> [What is asked] List each line of the data that holds the word "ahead".
+===+
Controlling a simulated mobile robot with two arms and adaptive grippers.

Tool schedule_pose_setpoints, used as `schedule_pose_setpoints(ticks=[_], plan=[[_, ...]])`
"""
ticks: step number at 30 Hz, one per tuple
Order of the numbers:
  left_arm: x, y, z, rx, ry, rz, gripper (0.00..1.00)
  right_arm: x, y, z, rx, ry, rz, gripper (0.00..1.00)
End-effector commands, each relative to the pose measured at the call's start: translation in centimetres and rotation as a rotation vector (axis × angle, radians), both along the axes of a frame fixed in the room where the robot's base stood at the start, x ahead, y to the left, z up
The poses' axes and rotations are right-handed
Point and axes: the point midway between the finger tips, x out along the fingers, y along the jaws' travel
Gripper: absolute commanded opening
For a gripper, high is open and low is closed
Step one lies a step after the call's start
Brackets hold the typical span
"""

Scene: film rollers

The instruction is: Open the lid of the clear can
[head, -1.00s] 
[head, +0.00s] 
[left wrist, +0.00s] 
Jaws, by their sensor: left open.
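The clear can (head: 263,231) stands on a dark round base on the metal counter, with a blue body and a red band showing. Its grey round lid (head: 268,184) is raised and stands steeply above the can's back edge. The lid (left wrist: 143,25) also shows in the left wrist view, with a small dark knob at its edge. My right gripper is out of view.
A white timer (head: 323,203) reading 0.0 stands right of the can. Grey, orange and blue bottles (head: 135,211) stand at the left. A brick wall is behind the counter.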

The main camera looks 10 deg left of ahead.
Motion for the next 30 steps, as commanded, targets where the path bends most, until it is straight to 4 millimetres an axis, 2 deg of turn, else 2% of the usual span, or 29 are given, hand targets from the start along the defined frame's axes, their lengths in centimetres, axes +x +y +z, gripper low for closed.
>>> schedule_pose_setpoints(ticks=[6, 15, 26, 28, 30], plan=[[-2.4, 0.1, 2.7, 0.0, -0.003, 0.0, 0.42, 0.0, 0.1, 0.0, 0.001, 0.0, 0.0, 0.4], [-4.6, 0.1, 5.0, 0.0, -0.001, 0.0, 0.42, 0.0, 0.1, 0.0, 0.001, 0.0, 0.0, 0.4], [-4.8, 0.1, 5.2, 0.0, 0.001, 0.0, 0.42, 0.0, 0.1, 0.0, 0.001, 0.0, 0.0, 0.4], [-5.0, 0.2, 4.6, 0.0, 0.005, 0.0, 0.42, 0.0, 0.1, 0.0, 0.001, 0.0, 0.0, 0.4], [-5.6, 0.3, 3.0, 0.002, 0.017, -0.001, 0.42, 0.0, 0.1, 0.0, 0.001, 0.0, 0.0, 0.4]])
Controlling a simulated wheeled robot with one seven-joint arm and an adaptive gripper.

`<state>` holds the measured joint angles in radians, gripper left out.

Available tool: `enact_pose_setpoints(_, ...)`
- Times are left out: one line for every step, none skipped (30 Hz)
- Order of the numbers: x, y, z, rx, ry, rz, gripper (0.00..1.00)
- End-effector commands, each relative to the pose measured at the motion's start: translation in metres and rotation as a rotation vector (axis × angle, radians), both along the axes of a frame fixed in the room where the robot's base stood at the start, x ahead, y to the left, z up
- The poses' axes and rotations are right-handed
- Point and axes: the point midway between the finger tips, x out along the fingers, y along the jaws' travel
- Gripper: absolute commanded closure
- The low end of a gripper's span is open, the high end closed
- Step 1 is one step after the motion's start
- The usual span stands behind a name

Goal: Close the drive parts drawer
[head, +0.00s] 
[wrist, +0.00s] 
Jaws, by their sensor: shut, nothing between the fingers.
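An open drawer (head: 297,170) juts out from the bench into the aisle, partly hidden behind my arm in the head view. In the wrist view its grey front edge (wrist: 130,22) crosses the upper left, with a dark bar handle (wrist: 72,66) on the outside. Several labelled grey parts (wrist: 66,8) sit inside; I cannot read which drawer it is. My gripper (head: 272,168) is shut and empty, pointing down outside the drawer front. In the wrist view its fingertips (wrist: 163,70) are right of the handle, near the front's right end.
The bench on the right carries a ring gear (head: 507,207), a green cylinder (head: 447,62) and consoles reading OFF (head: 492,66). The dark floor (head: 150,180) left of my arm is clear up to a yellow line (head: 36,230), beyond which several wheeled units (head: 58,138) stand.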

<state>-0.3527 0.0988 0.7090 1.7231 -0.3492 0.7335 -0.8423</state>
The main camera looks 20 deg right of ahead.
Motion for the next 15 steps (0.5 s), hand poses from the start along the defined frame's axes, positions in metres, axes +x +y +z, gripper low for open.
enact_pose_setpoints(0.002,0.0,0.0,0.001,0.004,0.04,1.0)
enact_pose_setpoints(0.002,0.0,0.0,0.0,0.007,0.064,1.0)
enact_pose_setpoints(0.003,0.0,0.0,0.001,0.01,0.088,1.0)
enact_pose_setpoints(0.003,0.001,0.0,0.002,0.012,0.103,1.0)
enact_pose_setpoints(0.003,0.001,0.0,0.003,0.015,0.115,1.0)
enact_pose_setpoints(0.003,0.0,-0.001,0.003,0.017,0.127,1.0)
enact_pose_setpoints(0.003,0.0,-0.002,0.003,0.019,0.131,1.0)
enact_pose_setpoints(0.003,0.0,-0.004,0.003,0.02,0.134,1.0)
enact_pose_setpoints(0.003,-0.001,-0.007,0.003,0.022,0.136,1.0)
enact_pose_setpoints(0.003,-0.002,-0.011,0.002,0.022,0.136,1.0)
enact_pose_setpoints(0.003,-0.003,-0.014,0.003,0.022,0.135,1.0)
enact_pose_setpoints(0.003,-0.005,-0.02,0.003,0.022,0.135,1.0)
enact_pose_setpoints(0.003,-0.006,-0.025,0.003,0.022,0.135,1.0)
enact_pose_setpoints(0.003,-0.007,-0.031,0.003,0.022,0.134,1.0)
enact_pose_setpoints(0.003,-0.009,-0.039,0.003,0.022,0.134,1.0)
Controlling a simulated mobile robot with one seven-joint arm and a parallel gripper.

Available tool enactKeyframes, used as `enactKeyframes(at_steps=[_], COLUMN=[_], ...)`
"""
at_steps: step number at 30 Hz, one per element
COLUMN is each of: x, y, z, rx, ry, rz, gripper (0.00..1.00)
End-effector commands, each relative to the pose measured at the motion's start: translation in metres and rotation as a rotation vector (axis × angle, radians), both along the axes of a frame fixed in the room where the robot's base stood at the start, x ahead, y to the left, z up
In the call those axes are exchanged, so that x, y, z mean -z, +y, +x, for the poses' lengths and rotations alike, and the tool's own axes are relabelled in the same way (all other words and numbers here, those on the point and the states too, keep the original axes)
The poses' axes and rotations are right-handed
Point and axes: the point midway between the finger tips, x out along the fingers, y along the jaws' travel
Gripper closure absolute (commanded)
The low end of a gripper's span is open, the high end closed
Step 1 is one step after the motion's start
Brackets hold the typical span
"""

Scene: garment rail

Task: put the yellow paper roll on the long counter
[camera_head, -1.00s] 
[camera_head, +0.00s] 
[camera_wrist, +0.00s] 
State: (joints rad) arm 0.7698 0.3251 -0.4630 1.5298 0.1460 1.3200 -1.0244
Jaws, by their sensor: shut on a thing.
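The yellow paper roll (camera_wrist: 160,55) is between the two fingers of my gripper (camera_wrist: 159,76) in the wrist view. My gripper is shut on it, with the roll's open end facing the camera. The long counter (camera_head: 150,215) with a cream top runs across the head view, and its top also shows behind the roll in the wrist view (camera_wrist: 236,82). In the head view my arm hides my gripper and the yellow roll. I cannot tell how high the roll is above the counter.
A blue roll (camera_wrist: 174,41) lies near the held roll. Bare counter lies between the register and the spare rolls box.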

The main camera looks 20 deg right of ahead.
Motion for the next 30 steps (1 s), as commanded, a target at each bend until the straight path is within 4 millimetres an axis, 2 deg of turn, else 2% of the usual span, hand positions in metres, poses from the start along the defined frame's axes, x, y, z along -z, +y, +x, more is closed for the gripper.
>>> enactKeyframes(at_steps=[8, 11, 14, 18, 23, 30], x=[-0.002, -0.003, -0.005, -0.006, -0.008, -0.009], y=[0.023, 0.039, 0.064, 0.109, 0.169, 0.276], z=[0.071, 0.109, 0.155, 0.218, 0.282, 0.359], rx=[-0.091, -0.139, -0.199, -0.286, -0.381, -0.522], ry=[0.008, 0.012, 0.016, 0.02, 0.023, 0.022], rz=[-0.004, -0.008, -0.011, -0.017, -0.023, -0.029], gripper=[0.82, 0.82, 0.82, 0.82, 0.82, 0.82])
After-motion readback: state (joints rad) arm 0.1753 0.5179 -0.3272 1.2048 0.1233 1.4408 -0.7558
+===+
> [Exercise response]
End-effector commands, each relative to the pose measured at the call's start: translation in centimetres and rotation as a rotation vector (axis × angle, radians), both along the axes of a frame fixed in the room where the robot's base stood at the start, x ahead, y to the left, z up
The main camera looks 10 deg left of ahead.
- End-effector commands, each relative to the pose measured at the motion's start: translation in metres and rotation as a rotation vector (axis × angle, radians), both along the axes of a frame fixed in the room where the robot's base stood at the start, x ahead, y to the left, z up
The main camera looks 20 deg right of ahead.
End-effector commands, each relative to the pose measured at the motion's start: translation in metres and rotation as a rotation vector (axis × angle, radians), both along the axes of a frame fixed in the room where the robot's base stood at the start, x ahead, y to the left, z up
The main camera looks 20 deg right of ahead.

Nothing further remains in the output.